[tlhIngan Hol] Rendered fat

kechpaja kechpaja at comcast.net
Sat Feb 18 03:19:11 PST 2017

On Sat, Feb 18, 2017 at 12:18:55AM -0500, SuStel wrote:
> On 2/17/2017 11:24 PM, Ed Bailey wrote:
> > On Fri, Feb 17, 2017 at 5:36 PM, David Holt <kenjutsuka at live.com 
> > <mailto:kenjutsuka at live.com>> wrote:
> >
> >     I have a project I'm working on and I would like to figure out the
> >     most efficient way to elicit the image of rendered fat as a
> >     thing.  Is {tlhag} the subject of {'Im} and thus {'Impu'wI'} might
> >     work? Or is {tlhag} the object of {'Im} and thus we might have to
> >     go with the unwieldy {tlhagh 'Imlu'pu'bogh}?  What about {-wI'}
> >     with {-lu'} - {'Imlu'pu'wI'}?
> >
> >     Jeremy
> >
> > Oh, boy, the {-lu'} plus {-wI'} thing again! I so wish MO would 
> > finally rule on this, since it's immediately obvious to some this 
> > combination nominalizes the same way as "-ee" in "employee," but 
> > others regard the construction as grammatical gibberish, and they seem 
> > to have convinced most to avoid using it. (I can't help but suspect 
> > the difficulty with {-lu'} plus {-wI'} has a lot to do with a 
> > programming background, since the objection is often phrased as "I 
> > can't make that mean anything," which sounds a lot like a compiler 
> > error to me.)
> I understand your interpretation perfectly well, thank you very much. I 
> just think it's wrong.
> *-wI'* has the effect of nominalizing the verb into the subject of that 
> verb. A *vutwI'* is the thing that performs *vut,* the subject of *vut.*
> If you were to say **vutlu'wI',* you'd be trying to nominalize the verb 
> into a nonexistent subject.
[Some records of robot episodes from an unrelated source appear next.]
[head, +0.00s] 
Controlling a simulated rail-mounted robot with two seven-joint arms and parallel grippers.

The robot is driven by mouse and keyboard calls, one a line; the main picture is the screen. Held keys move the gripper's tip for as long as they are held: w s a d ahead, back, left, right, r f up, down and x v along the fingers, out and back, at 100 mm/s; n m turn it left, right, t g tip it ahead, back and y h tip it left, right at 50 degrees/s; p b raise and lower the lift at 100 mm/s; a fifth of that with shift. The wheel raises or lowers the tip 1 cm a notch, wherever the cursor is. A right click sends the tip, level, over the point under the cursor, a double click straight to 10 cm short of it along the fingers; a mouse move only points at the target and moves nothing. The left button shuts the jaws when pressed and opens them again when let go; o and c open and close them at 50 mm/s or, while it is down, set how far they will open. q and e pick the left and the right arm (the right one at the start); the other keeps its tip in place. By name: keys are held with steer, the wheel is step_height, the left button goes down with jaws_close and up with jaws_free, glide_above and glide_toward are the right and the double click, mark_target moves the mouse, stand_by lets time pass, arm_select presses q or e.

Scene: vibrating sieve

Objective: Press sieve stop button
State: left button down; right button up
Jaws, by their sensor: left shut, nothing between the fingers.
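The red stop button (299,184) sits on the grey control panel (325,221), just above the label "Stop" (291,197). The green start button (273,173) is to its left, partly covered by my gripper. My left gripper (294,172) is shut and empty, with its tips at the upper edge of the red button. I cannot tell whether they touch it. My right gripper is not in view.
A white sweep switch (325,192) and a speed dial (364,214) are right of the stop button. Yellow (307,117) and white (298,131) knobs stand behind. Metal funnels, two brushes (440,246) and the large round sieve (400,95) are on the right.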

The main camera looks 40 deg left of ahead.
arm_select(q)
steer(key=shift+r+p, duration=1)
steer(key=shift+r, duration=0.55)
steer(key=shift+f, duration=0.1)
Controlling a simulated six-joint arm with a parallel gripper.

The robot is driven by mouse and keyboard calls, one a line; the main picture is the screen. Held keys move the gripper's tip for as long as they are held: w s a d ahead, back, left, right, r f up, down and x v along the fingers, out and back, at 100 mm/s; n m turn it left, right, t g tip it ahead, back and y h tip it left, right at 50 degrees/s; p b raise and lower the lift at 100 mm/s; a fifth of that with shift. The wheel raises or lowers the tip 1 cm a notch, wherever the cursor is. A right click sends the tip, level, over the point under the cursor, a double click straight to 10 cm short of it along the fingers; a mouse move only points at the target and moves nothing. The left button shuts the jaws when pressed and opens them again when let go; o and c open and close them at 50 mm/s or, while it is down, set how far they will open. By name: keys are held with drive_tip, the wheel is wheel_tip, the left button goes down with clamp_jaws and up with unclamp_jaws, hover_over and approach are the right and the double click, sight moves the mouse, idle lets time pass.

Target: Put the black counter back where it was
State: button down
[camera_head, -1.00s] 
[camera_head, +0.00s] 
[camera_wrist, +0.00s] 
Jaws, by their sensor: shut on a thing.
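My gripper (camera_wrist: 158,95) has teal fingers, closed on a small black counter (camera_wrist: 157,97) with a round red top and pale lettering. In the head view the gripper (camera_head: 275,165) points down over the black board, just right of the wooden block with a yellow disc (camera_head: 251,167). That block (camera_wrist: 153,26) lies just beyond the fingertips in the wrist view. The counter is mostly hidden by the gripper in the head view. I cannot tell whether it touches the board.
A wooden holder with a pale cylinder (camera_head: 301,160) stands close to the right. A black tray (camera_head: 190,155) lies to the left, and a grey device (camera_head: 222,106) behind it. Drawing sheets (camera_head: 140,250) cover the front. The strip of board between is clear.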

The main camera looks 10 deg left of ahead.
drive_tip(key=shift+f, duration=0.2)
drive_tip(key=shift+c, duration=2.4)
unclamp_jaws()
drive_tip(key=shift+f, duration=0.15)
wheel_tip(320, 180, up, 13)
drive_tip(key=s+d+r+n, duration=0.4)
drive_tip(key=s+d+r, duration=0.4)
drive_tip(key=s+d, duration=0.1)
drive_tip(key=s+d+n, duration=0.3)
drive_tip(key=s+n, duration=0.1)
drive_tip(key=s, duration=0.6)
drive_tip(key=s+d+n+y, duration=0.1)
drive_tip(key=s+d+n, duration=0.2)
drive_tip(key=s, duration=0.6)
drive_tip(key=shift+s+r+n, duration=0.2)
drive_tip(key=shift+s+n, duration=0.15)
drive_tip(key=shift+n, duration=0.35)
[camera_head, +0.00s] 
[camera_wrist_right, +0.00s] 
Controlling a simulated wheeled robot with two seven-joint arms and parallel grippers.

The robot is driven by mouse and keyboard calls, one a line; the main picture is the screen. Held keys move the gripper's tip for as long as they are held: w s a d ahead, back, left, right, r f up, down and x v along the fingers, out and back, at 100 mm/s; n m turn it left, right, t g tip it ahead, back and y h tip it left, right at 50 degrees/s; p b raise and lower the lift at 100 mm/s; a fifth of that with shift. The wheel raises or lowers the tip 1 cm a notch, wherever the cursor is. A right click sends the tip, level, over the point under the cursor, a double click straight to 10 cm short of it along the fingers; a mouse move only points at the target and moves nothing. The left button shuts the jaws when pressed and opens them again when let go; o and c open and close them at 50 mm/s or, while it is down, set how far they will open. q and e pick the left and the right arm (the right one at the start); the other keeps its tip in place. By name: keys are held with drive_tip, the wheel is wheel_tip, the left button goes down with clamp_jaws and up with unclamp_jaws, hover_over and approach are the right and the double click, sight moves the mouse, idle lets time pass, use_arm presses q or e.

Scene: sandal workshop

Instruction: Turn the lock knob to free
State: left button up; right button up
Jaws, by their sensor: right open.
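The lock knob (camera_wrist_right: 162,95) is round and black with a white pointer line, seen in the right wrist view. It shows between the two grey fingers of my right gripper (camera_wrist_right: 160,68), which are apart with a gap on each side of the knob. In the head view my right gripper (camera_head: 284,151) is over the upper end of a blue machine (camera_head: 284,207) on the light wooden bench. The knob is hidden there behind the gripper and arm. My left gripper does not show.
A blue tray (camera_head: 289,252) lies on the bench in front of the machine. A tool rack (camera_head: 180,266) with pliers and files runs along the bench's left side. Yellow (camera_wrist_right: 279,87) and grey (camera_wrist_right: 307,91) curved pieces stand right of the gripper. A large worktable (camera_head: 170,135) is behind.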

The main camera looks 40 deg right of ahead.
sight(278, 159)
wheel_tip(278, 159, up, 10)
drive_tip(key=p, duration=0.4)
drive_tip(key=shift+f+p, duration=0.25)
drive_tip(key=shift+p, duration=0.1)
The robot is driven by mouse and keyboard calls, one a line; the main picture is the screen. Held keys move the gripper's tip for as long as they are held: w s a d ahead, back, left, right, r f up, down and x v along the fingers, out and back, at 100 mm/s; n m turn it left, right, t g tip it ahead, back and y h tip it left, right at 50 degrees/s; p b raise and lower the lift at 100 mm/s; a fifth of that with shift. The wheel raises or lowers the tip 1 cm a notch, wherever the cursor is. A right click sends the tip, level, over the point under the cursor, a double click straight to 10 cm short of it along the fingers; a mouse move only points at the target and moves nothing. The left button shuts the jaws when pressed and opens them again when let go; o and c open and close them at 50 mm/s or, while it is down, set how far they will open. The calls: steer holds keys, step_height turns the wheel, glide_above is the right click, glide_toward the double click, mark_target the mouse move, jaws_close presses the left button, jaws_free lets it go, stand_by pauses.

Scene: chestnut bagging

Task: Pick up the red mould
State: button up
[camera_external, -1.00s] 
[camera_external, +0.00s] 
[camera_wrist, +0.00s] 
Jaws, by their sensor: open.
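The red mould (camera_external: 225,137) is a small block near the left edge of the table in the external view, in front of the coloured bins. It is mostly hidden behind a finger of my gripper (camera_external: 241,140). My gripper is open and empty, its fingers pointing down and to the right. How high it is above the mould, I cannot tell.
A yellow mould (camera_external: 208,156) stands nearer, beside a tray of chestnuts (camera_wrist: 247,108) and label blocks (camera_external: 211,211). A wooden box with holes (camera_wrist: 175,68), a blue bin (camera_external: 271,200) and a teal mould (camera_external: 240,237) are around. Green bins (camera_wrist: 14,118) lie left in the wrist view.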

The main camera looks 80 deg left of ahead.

No one in particular performs *vutlu',* so 
> it makes no sense to talk about the noun that performs *vutlu'.*
> If **vutlu'wI'* were to mean /that which is cooked,/ you'd be 
> nominalizing the verb into its object, which is not what *-wI'* does. 
> There's a very strong reason to think that's what it means if you're 
> thinking in English: English passive voice turns the thing acted upon 
> into the subject. *Soj vutlu'*/the food is cooked,/ so it would seem 
> natural to say nominalizing that refers to the food. But it doesn't. 
> English passive voice doesn't exist in Klingon; the active voice 
> translation of *Soj vutlu'* is /one cooks the food,/ and so we're 
> nominalizing the verb into the cook. But that's no different than 
> nominalizing straight *vut,* so the *-lu'* has absolutely nothing to do 
> with the meaning of *-wI'.* The two simply don't go together.
> As for a parallel with English /-ee,/ remember that *-wI'* is equivalent 
> to English /-er,/ not /-ee,/ and even in English you need a whole 
> different suffix to nominalize to the object instead of the subject.
> The only way this could work would be if Okrand were to arbitrarily make
> up a new rule that says adding *-wI'* to a verb with *-lu'* changes the 
> process to refer to the object of the verb instead of the subject. He 
> hasn't said this, he hasn't done this, and there is no way to deduce 
> that rule from existing rules. It only seems right because you're 
> thinking in English passive voice.

As someone who speaks Finnish, I have to agree with this. The Klingon
"passive" in *-lu'* works almost exactly like the Finnish passive — that
is to say, it eliminates the subject, but doesn't promote the noun that
used to be the object to subject position (if it did, SuStel's example
would have to be *vutlu' Soj*, since subjects always come after nouns in

I suspect that part of the problem is that, for native speakers of 
English and most other European languages, the most natural place for the
subject is before the verb. Thus, when we see *Soj vutlu'*, our
instincts tell us that *Soj* is the subject, rather than an object in a
sentence that doens't have an overt subject. In Finnish, that sentence
would translate to something like *ruokaa laitetaan*, in which the noun
meaning "food" (ruoka) is clearly marked as the object (in this case,
with the partitive suffix -a). 

Are there any Finnish native speakers who speak Klingon? I'd be
interested to hear what their experience learning this construction was,
and whether they found it as familiar as I do (I'm an L2 speaker).